__To be done__
Each record is to be printed again precisely as it reads.

__Items listed in a dataset__
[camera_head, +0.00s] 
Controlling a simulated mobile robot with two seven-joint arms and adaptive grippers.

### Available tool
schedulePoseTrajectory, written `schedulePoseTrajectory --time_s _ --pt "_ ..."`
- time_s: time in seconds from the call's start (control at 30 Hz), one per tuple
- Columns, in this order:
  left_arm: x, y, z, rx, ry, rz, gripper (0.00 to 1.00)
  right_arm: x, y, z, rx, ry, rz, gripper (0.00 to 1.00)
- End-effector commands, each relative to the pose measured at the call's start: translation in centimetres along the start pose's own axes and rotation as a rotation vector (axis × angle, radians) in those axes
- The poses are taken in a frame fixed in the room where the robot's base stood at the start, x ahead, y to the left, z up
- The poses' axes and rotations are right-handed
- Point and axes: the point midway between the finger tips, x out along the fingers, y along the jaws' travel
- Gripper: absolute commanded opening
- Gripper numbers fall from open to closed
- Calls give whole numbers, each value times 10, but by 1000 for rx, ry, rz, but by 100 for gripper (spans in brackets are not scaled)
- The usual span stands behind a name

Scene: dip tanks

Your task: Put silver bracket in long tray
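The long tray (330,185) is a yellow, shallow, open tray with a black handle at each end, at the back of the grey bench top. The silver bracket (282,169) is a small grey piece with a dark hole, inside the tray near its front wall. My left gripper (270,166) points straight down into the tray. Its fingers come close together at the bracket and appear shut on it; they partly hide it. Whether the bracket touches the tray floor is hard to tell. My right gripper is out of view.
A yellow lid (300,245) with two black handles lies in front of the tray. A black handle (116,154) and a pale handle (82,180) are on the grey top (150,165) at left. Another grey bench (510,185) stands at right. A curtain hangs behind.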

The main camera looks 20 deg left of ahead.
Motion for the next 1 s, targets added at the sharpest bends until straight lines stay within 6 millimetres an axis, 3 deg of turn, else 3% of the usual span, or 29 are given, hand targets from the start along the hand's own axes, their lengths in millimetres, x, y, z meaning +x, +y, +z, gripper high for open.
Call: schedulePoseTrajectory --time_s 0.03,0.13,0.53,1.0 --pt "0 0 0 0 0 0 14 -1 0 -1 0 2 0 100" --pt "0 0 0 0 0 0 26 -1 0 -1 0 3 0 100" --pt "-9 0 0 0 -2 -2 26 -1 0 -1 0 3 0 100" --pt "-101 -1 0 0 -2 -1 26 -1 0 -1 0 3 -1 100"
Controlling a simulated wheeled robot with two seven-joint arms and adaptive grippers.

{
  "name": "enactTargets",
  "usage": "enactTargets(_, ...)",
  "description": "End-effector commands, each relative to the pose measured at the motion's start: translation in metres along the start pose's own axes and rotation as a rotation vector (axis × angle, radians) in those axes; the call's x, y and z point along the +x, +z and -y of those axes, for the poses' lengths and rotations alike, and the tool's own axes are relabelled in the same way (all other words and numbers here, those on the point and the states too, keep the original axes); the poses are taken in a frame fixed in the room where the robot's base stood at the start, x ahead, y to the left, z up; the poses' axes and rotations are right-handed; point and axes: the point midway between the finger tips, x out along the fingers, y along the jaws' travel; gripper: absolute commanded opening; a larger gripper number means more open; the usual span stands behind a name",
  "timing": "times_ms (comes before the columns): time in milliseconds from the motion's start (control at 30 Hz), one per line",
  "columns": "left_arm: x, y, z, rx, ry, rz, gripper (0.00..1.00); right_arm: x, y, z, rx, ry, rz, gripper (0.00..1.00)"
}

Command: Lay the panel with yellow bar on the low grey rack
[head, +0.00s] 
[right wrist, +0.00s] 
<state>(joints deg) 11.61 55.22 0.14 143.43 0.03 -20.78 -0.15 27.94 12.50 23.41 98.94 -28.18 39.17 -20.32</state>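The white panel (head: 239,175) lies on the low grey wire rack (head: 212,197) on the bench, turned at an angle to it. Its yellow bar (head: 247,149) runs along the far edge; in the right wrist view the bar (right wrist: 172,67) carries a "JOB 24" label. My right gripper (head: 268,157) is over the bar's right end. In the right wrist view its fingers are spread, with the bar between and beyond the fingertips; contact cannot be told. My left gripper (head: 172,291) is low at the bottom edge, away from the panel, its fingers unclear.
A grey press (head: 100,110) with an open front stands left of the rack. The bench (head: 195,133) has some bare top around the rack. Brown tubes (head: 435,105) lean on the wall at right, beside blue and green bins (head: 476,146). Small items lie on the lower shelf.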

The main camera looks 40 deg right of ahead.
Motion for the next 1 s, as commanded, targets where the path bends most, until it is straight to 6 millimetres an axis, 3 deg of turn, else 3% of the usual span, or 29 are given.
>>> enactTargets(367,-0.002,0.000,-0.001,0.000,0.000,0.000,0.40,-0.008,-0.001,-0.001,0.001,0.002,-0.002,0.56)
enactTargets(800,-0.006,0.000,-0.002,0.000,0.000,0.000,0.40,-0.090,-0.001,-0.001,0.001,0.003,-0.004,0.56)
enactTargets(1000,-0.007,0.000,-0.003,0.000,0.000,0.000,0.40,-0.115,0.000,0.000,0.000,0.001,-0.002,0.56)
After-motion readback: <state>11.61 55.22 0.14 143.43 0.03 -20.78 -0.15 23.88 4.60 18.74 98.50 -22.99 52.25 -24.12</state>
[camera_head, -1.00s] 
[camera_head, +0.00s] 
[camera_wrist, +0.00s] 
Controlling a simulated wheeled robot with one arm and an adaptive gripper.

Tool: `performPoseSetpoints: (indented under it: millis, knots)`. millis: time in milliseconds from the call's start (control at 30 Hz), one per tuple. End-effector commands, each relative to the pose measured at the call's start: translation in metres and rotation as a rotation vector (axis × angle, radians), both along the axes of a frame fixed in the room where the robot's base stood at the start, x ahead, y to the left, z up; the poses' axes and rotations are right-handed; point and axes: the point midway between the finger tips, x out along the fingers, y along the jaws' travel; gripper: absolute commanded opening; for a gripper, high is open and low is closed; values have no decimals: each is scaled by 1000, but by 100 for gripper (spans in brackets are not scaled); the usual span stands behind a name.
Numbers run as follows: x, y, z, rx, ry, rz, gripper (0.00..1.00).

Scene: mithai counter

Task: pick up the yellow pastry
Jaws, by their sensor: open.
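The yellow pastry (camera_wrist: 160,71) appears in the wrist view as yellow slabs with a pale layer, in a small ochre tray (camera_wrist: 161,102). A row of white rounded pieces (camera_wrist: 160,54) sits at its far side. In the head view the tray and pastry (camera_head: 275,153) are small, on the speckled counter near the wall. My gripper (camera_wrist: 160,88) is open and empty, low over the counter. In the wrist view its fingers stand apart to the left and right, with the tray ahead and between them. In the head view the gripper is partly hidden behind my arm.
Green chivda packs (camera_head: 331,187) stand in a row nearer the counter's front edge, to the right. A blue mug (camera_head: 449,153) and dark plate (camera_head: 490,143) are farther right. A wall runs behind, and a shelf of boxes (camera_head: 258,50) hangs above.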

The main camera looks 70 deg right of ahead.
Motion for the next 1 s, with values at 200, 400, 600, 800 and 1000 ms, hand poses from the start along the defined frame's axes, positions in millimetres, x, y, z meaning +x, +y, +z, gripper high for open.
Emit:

__Exercise output__
[camera_head, +0.00s] 
Controlling a simulated mobile robot with two seven-joint arms and adaptive grippers.

### Available tool
schedulePoseTrajectory, written `schedulePoseTrajectory --time_s _ --pt "_ ..."`
- time_s: time in seconds from the call's start (control at 30 Hz), one per tuple
- Columns, in this order:
  left_arm: x, y, z, rx, ry, rz, gripper (0.00 to 1.00)
  right_arm: x, y, z, rx, ry, rz, gripper (0.00 to 1.00)
- End-effector commands, each relative to the pose measured at the call's start: translation in centimetres along the start pose's own axes and rotation as a rotation vector (axis × angle, radians) in those axes
- The poses are taken in a frame fixed in the room where the robot's base stood at the start, x ahead, y to the left, z up
- The poses' axes and rotations are right-handed
- Point and axes: the point midway between the finger tips, x out along the fingers, y along the jaws' travel
- Gripper: absolute commanded opening
- Gripper numbers fall from open to closed
- Calls give whole numbers, each value times 10, but by 1000 for rx, ry, rz, but by 100 for gripper (spans in brackets are not scaled)
- The usual span stands behind a name

Scene: dip tanks

Your task: Put silver bracket in long tray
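The long tray (330,185) is a yellow, shallow, open tray with a black handle at each end, at the back of the grey bench top. The silver bracket (282,169) is a small grey piece with a dark hole, inside the tray near its front wall. My left gripper (270,166) points straight down into the tray. Its fingers come close together at the bracket and appear shut on it; they partly hide it. Whether the bracket touches the tray floor is hard to tell. My right gripper is out of view.
A yellow lid (300,245) with two black handles lies in front of the tray. A black handle (116,154) and a pale handle (82,180) are on the grey top (150,165) at left. Another grey bench (510,185) stands at right. A curtain hangs behind.

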The main camera looks 20 deg left of ahead.
Motion for the next 1 s, targets added at the sharpest bends until straight lines stay within 6 millimetres an axis, 3 deg of turn, else 3% of the usual span, or 29 are given, hand targets from the start along the hand's own axes, their lengths in millimetres, x, y, z meaning +x, +y, +z, gripper high for open.
Call: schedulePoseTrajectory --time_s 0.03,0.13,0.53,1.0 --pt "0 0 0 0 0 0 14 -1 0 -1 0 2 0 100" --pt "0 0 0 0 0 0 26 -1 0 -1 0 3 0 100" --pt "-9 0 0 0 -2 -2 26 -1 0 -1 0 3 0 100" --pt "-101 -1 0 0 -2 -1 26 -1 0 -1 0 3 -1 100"
Controlling a simulated wheeled robot with two seven-joint arms and adaptive grippers.

{
  "name": "enactTargets",
  "usage": "enactTargets(_, ...)",
  "description": "End-effector commands, each relative to the pose measured at the motion's start: translation in metres along the start pose's own axes and rotation as a rotation vector (axis × angle, radians) in those axes; the call's x, y and z point along the +x, +z and -y of those axes, for the poses' lengths and rotations alike, and the tool's own axes are relabelled in the same way (all other words and numbers here, those on the point and the states too, keep the original axes); the poses are taken in a frame fixed in the room where the robot's base stood at the start, x ahead, y to the left, z up; the poses' axes and rotations are right-handed; point and axes: the point midway between the finger tips, x out along the fingers, y along the jaws' travel; gripper: absolute commanded opening; a larger gripper number means more open; the usual span stands behind a name",
  "timing": "times_ms (comes before the columns): time in milliseconds from the motion's start (control at 30 Hz), one per line",
  "columns": "left_arm: x, y, z, rx, ry, rz, gripper (0.00..1.00); right_arm: x, y, z, rx, ry, rz, gripper (0.00..1.00)"
}

Command: Lay the panel with yellow bar on the low grey rack
[head, +0.00s] 
[right wrist, +0.00s] 
<state>(joints deg) 11.61 55.22 0.14 143.43 0.03 -20.78 -0.15 27.94 12.50 23.41 98.94 -28.18 39.17 -20.32</state>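The white panel (head: 239,175) lies on the low grey wire rack (head: 212,197) on the bench, turned at an angle to it. Its yellow bar (head: 247,149) runs along the far edge; in the right wrist view the bar (right wrist: 172,67) carries a "JOB 24" label. My right gripper (head: 268,157) is over the bar's right end. In the right wrist view its fingers are spread, with the bar between and beyond the fingertips; contact cannot be told. My left gripper (head: 172,291) is low at the bottom edge, away from the panel, its fingers unclear.
A grey press (head: 100,110) with an open front stands left of the rack. The bench (head: 195,133) has some bare top around the rack. Brown tubes (head: 435,105) lean on the wall at right, beside blue and green bins (head: 476,146). Small items lie on the lower shelf.

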The main camera looks 40 deg right of ahead.
Motion for the next 1 s, as commanded, targets where the path bends most, until it is straight to 6 millimetres an axis, 3 deg of turn, else 3% of the usual span, or 29 are given.
>>> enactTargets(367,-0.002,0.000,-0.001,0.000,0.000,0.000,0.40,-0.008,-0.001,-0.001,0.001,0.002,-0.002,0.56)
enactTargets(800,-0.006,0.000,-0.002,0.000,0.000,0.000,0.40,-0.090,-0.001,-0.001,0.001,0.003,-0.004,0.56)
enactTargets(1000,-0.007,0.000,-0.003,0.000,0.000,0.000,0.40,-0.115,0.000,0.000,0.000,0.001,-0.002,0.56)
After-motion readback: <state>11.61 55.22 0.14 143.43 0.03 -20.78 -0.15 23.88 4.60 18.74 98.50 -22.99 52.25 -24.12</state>
[camera_head, -1.00s] 
[camera_head, +0.00s] 
[camera_wrist, +0.00s] 
Controlling a simulated wheeled robot with one arm and an adaptive gripper.

Tool: `performPoseSetpoints: (indented under it: millis, knots)`. millis: time in milliseconds from the call's start (control at 30 Hz), one per tuple. End-effector commands, each relative to the pose measured at the call's start: translation in metres and rotation as a rotation vector (axis × angle, radians), both along the axes of a frame fixed in the room where the robot's base stood at the start, x ahead, y to the left, z up; the poses' axes and rotations are right-handed; point and axes: the point midway between the finger tips, x out along the fingers, y along the jaws' travel; gripper: absolute commanded opening; for a gripper, high is open and low is closed; values have no decimals: each is scaled by 1000, but by 100 for gripper (spans in brackets are not scaled); the usual span stands behind a name.
Numbers run as follows: x, y, z, rx, ry, rz, gripper (0.00..1.00).

Scene: mithai counter

Task: pick up the yellow pastry
Jaws, by their sensor: open.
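The yellow pastry (camera_wrist: 160,71) appears in the wrist view as yellow slabs with a pale layer, in a small ochre tray (camera_wrist: 161,102). A row of white rounded pieces (camera_wrist: 160,54) sits at its far side. In the head view the tray and pastry (camera_head: 275,153) are small, on the speckled counter near the wall. My gripper (camera_wrist: 160,88) is open and empty, low over the counter. In the wrist view its fingers stand apart to the left and right, with the tray ahead and between them. In the head view the gripper is partly hidden behind my arm.
Green chivda packs (camera_head: 331,187) stand in a row nearer the counter's front edge, to the right. A blue mug (camera_head: 449,153) and dark plate (camera_head: 490,143) are farther right. A wall runs behind, and a shelf of boxes (camera_head: 258,50) hangs above.

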The main camera looks 70 deg right of ahead.
Motion for the next 1 s, with values at 200, 400, 600, 800 and 1000 ms, hand poses from the start along the defined frame's axes, positions in millimetres, x, y, z meaning +x, +y, +z, gripper high for open.
Emit:

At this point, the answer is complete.